Set in a lovely grove of mature trees, Old Orchard has a $100,000 annual budget. A summer membership costs a family of four $662; about 150 families are on the rolls, compared with 300 in the early days.
Rueppel, Behm and Thompson agree: New leisure options, and a shrinking pool of young families with children, make competition for members much tougher. And two-career families can't simply drop younger kids off at a swim club, as they can at, say, a summer day camp.
"Old Orchard was a brand-new community when we moved here from Connecticut in 1966," says Rueppel, who was a district supervisor for what was then Manufacturers Hanover Trust.
"Everyone was between 25 and 35, with young children," he recalls. "The club was a great place to come to. I'd get back from a business trip and there'd be a note on the table, 'We're at the club.' "

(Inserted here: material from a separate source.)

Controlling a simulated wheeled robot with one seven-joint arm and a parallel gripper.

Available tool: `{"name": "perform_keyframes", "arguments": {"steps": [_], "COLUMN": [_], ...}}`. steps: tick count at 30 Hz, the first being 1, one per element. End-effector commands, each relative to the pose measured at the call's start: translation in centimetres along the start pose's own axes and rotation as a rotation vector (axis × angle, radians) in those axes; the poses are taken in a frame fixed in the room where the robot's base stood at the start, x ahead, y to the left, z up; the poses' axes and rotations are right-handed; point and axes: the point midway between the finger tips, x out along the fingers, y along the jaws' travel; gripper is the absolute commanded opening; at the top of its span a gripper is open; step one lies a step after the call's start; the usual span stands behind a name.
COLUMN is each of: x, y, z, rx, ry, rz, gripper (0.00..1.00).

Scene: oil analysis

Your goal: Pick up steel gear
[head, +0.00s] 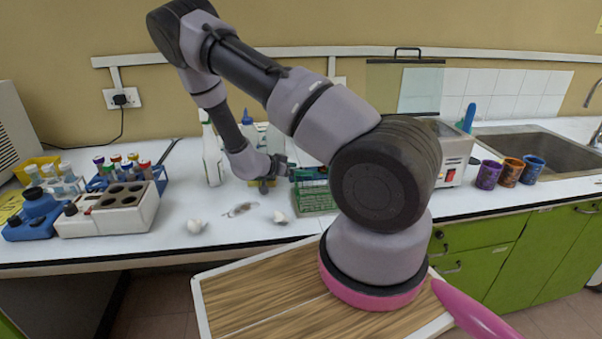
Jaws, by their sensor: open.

Most of Cherry Hill's 13 private swim clubs were built during the great suburban development tsunami of the 1950s and '60s. Similar clubs opened elsewhere in Camden, Burlington, and Gloucester Counties as well.
But family-friendly oases named for township neighborhoods like Fox Hollow, Downs Farm and Kingston - each with their own teams, trophies, and traditions - have long been synonymous with summer in South Jersey's signature suburb.
And competitions among the Cherry Hill clubs, particularly for the coveted Cherry Bowl, help connect residents and neighborhoods across the sprawling township's east-west divide.
"The clubs are part of what the community is about," says Tim O'Connor, president of the Cherry Hill Association of Pools, which is working with the township to help the pools reduce costs.
"We recognize the importance of these clubs to the town," says Bridget Palmer, communications director for Mayor Chuck Cahn.
"The township is providing certain services, such as trash collection, and has reduced tax assessments on the clubs in recognition of what they provide to the community," Palmer says, adding that Cherry Hill encourages the clubs to cut costs through cooperative purchasing agreements.
The township clubs also are integral to the 36-member Tri-County Swimming Pool Association, says longtime association official Chris Brookover. Tri-County serves about 4,000 young swimmers, and its championship meet is the peak of the season.
Brookover is a coach at Old Orchard and the facilities manager at the Jersey Wahoos, an indoor pool and training facility in Mount Laurel that has long played a crucial role in South Jersey's vibrant competitive swimming scene.
"Some of the best swimmers are from South Jersey," says Brookover, 51, who credits the Mini-Meet with helping introduce kids to the joys of competition - but in a "friendly environment."
Indeed: There's a kickboard race for the little ones, and every child gets to bring home a ribbon.
"The event brings so much joy to so many young swimmers each year," says Thompson, 50, an insurance claims manager whose 12-year-old son swims for the Old Orchard Otters. "It's great for [local clubs] and the South Jersey swimming community."
"I grew up in Pennsauken, and we went to the Meadowbrook Swim Club, and I wanted my children to have that experience," says Behm, 40, who swam in the Mini-Meet as a youngster. Like her husband, Ted, Behm is a lawyer; the couple's three children, ages 7 to 11, are Old Orchard regulars.
To Rueppel, three of whose 14 grandchildren swim at Old Orchard, nothing can top the "togetherness, the enjoyment, the friendship" of a swim club.
"We have a tremendous bond that's built up over the years," he says. "The tradition continues."
And Rueppel is grateful to the persistence of his swimming teacher, the late Sue Mead, for easing him into the water at last.
"Before then," he laughs, "no one ever saw me in the pool. Except when it was time to paint it."